#### PROVIDED DATA

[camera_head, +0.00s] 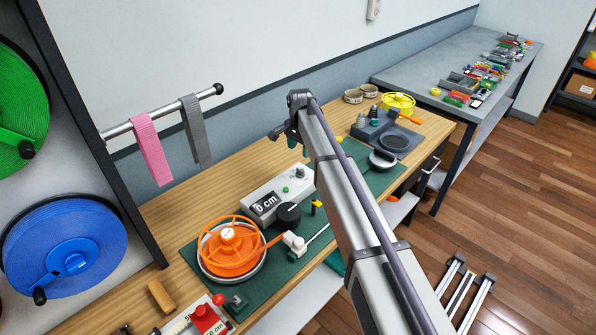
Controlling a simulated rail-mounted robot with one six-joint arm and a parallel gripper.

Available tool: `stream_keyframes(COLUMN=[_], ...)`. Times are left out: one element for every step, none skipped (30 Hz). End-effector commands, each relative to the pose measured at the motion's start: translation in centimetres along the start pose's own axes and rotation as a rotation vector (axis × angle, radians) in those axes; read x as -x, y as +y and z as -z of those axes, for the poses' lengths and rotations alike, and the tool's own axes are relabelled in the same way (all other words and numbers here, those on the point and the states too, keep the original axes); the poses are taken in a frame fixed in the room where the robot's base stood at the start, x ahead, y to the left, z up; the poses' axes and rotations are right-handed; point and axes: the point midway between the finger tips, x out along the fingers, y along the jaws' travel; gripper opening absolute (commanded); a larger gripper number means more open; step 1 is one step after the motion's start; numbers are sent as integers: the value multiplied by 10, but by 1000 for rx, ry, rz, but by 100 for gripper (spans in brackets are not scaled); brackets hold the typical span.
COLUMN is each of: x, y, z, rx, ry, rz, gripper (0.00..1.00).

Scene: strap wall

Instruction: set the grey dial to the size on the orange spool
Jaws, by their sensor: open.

########

- [WHAT IS BEING ASKED]: Look through the data and gather every line with the string "open" in it.

- [THE REPLY]:
Available tool: `stream_keyframes(COLUMN=[_], ...)`. Times are left out: one element for every step, none skipped (30 Hz). End-effector commands, each relative to the pose measured at the motion's start: translation in centimetres along the start pose's own axes and rotation as a rotation vector (axis × angle, radians) in those axes; read x as -x, y as +y and z as -z of those axes, for the poses' lengths and rotations alike, and the tool's own axes are relabelled in the same way (all other words and numbers here, those on the point and the states too, keep the original axes); the poses are taken in a frame fixed in the room where the robot's base stood at the start, x ahead, y to the left, z up; the poses' axes and rotations are right-handed; point and axes: the point midway between the finger tips, x out along the fingers, y along the jaws' travel; gripper opening absolute (commanded); a larger gripper number means more open; step 1 is one step after the motion's start; numbers are sent as integers: the value multiplied by 10, but by 1000 for rx, ry, rz, but by 100 for gripper (spans in brackets are not scaled); brackets hold the typical span.
Jaws, by their sensor: open.

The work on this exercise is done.